Buch: Slow Travel – Die Kunst des Reisens (Dan Kieran, 2014)

Der Titel des Buchs von Dan Kieran macht deutlich: es geht um Reisen – und um ein Reisen, dass mehr ist als unterwegs sein. Das Buch Slow Travel ist 2012 in englischer Ausgabe und 2013/14 in deutscher Übersetzung erschienen. Ich habe kürzlich die deutsche Ausgabe gelesen, auf die ich mich hier beziehe. Ein “Loblied auf das Ungeplante, auf das Loslassen” (Tom Hodgkinson, im Vorwort) und eine Anregung zum bewussten Reisen. Auf den ersten Blick ein Buch ohne Bezug zur Raumplanung – auf den zweiten Blick allerdings auch Gedanken, die mitten hinein führen in aktuellen Stadt- und Planungsdiskussionen, Raumwahrnehmungen und Postwachstumsplanung.

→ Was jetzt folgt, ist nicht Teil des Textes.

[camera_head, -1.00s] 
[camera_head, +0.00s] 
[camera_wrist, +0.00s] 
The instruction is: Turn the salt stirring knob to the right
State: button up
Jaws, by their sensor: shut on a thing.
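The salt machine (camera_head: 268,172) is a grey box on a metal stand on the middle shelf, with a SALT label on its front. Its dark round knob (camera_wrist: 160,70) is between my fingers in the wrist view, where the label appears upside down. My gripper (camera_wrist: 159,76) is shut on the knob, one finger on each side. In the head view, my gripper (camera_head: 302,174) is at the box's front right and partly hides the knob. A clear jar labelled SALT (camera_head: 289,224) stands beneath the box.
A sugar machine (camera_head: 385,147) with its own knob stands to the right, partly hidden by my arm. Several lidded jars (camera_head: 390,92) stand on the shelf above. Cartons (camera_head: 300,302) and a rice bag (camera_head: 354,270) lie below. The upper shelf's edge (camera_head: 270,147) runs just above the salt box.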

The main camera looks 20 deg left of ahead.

Das Buch fordert in sieben Kapiteln zu einer anderen Art des Reisens auf – oder im Sinne Dan Kierans gesagt: zu einer Rückbesinnung auf den ursprünglichen Gedanken dahinter. Reisen bedeutet dann nicht eine Veränderung des Ortes, sondern auch Erfahrungen auf dem Weg und eine Veränderung in sich selbst. Zentrale Forderungen (Kapitel): Reise nicht nur, um anzukommen. Bleib zu Hause. Sei dein eigener Reiseführer. Heiße Katastrophen willkommen. Folge deinem Instinkt. Verliere den Kopf. Sei abenteuerlustig. Langsames Reisen ist hierbei relativ. Langsam genug, den Weg zu erleben. Schnell genug, andere Orte zu erreichen.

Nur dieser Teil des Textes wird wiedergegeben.